§ **Your instructions**
Gather up the lines that contain "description".

(A run of records)
■ ■ ■ ■ ■ ■ ■

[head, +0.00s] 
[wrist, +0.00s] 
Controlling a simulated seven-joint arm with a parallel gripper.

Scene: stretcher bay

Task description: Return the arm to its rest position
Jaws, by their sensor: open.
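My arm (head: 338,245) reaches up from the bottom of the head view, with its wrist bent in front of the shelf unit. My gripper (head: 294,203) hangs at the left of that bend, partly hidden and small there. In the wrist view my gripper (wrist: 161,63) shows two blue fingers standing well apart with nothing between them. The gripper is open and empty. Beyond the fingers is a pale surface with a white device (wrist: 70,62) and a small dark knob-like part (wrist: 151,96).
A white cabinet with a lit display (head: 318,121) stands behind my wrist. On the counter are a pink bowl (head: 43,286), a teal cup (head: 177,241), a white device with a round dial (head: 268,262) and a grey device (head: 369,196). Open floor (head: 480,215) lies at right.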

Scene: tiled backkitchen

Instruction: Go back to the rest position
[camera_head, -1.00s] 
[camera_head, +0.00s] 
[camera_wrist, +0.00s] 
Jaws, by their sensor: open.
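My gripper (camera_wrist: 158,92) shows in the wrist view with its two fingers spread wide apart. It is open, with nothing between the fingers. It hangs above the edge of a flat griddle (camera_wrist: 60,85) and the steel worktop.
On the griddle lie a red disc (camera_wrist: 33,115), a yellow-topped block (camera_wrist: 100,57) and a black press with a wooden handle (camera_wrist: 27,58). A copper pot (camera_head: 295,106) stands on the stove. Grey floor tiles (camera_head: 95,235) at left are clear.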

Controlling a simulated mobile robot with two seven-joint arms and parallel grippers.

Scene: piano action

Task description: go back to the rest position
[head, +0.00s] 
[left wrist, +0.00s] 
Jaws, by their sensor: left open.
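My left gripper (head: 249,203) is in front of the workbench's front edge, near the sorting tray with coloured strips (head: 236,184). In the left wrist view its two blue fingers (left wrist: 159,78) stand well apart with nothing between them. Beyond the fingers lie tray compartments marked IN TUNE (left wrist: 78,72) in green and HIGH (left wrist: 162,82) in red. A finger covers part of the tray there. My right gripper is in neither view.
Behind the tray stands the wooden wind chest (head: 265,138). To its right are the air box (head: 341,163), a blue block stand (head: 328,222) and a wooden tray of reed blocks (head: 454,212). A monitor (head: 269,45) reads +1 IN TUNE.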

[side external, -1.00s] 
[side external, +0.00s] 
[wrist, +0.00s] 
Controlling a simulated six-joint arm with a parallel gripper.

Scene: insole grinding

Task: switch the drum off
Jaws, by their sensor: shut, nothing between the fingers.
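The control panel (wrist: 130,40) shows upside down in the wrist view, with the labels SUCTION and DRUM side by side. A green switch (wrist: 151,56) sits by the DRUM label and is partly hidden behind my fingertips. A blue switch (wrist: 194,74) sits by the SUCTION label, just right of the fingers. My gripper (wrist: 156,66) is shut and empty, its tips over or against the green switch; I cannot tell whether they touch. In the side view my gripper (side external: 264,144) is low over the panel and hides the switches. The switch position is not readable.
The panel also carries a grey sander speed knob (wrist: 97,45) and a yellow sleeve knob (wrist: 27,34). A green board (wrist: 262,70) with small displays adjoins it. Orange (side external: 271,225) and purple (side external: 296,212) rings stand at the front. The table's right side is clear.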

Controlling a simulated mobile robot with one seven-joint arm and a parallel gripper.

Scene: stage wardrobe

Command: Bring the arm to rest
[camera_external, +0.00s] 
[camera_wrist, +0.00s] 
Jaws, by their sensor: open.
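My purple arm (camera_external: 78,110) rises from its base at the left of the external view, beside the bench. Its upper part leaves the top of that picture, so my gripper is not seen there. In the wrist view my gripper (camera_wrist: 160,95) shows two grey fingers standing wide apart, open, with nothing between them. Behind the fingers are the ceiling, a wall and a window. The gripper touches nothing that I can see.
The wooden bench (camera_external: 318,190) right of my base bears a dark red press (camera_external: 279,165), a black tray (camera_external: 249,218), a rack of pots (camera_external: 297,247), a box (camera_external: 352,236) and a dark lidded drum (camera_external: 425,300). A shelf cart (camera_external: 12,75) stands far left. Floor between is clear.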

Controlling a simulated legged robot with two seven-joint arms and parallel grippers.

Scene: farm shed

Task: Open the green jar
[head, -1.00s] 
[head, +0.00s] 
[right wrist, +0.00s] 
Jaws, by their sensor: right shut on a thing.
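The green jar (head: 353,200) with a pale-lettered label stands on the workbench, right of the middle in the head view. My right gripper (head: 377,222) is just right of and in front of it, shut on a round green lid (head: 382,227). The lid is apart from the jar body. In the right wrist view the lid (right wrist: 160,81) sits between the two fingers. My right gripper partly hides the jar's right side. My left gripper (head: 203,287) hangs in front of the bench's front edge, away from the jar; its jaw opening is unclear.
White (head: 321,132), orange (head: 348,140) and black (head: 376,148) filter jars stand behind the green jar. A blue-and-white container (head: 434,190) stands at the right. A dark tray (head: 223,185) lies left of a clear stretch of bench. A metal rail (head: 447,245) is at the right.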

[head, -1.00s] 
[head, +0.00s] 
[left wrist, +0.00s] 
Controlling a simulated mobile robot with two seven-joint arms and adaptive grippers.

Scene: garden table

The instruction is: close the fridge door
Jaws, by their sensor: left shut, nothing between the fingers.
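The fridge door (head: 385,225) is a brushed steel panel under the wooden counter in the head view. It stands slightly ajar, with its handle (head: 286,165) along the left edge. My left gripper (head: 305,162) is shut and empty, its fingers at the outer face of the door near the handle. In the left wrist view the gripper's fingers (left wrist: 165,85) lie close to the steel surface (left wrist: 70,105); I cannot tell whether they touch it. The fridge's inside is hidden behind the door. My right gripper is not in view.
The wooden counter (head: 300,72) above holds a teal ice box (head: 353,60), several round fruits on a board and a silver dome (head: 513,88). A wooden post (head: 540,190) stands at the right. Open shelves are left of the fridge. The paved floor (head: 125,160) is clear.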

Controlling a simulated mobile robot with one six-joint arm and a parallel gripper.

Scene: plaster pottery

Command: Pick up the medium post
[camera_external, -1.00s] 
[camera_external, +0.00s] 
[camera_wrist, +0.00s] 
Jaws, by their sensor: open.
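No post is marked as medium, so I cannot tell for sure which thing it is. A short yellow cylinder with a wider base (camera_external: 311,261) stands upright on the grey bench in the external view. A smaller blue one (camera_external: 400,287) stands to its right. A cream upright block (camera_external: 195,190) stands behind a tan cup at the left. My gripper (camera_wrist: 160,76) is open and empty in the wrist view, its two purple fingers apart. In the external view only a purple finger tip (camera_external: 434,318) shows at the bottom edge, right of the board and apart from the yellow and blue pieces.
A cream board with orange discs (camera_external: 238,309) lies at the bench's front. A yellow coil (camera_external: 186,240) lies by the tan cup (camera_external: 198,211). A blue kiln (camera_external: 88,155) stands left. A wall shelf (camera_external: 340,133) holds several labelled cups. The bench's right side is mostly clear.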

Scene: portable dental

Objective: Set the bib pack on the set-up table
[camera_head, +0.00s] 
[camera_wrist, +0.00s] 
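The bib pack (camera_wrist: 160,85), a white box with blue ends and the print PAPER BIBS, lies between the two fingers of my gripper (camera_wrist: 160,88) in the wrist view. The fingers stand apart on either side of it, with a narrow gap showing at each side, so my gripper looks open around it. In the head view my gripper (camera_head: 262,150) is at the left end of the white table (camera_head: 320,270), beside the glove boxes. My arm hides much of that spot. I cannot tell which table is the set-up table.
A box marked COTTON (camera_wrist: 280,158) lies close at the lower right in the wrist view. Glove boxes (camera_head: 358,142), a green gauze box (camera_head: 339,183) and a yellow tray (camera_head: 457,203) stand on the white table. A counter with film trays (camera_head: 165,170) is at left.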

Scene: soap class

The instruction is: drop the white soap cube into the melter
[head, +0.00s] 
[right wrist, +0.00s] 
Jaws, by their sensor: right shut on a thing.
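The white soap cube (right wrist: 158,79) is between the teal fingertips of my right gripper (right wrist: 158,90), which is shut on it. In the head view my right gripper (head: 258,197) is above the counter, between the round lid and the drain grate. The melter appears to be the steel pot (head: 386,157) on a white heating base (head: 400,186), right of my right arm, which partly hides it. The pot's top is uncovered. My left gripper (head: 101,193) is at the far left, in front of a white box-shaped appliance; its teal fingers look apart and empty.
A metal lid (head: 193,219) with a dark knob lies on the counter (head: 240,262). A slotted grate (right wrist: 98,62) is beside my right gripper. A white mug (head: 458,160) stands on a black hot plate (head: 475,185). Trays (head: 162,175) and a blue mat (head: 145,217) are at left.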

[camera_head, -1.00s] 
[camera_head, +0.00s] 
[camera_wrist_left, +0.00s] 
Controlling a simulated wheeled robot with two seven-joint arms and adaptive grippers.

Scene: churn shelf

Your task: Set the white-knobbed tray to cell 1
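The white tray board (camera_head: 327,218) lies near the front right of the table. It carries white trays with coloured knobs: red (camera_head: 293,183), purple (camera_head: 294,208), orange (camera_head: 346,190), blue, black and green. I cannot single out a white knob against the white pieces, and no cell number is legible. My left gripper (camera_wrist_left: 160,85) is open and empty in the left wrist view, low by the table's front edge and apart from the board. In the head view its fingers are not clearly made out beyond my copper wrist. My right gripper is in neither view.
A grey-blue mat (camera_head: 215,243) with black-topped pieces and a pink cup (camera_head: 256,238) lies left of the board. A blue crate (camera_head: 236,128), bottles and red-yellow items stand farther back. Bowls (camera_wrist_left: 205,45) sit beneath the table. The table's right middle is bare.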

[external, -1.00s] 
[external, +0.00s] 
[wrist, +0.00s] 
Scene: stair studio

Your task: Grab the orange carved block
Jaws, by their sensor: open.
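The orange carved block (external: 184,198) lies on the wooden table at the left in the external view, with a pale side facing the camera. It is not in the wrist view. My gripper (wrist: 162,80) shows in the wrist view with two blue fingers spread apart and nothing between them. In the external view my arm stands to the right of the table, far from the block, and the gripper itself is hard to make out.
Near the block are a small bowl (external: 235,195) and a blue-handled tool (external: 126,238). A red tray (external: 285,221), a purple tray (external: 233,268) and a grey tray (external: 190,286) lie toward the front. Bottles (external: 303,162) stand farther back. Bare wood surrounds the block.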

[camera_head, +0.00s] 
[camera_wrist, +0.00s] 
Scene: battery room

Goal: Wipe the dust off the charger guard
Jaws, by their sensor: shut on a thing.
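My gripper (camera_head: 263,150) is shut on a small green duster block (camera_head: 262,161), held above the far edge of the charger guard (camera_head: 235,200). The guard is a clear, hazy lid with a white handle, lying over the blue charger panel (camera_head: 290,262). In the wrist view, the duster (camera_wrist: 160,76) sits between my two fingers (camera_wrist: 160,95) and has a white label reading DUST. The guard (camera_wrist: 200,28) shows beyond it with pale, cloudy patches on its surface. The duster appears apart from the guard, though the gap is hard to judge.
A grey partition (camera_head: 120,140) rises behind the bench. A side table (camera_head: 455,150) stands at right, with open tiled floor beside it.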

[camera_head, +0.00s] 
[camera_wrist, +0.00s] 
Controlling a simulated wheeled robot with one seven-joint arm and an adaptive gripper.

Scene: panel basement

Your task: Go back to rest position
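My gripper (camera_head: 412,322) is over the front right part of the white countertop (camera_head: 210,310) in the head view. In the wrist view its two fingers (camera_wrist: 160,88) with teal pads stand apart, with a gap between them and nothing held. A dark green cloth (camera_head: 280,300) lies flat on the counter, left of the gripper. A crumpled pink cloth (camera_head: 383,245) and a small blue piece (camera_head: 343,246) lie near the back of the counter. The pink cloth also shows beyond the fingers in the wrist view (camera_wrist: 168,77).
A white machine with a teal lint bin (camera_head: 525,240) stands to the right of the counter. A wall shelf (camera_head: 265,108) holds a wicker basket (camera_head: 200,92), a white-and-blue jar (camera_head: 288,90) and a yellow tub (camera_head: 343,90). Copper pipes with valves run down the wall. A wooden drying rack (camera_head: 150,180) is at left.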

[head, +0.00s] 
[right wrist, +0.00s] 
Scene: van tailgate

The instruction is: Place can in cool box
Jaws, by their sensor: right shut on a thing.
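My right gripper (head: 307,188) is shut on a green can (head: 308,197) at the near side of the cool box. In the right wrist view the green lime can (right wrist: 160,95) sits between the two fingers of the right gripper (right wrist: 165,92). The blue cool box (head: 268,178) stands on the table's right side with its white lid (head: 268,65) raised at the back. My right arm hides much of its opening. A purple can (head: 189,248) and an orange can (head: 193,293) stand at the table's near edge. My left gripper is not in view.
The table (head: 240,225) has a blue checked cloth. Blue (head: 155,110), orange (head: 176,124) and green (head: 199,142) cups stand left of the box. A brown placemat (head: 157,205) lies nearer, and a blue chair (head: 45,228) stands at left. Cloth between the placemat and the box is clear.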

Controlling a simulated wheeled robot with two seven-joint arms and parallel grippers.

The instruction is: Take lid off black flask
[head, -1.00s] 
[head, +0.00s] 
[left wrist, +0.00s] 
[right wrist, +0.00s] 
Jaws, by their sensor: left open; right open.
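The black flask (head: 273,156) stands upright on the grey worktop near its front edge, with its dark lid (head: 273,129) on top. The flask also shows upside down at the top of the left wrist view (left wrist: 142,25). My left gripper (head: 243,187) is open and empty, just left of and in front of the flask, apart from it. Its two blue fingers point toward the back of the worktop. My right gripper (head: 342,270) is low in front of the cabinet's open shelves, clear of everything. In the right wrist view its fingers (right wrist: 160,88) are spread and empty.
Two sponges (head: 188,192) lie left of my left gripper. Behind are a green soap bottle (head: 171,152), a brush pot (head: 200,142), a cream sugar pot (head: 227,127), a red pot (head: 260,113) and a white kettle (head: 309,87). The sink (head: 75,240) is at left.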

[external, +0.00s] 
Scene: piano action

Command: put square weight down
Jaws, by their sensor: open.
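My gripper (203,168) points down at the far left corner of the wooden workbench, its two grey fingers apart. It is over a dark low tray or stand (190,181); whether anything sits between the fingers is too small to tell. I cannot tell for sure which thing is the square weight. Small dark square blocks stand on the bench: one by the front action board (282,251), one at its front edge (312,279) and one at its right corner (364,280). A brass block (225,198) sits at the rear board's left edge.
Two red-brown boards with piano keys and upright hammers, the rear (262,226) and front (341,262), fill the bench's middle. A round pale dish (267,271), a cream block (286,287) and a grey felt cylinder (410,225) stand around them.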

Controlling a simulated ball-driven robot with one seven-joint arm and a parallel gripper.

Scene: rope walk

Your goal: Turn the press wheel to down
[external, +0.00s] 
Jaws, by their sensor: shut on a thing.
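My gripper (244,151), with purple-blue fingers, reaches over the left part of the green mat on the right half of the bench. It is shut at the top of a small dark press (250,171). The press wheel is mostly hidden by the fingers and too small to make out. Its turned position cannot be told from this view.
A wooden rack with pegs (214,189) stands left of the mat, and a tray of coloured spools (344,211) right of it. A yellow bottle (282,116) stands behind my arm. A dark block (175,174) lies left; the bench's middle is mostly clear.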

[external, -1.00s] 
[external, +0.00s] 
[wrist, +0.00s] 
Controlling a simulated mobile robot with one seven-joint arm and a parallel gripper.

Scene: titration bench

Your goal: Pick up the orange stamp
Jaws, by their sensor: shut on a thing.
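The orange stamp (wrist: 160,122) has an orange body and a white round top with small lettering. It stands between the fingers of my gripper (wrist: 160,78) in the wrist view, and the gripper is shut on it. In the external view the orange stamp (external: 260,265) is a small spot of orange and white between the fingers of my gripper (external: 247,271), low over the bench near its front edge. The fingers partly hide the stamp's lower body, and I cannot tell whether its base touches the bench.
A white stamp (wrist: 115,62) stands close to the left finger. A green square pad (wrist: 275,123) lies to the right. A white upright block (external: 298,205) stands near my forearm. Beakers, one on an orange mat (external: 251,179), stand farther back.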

■ ■ ■ ■ ■ ■ ■

§ **Task response**
Task description: Return the arm to its rest position
Task description: go back to the rest position

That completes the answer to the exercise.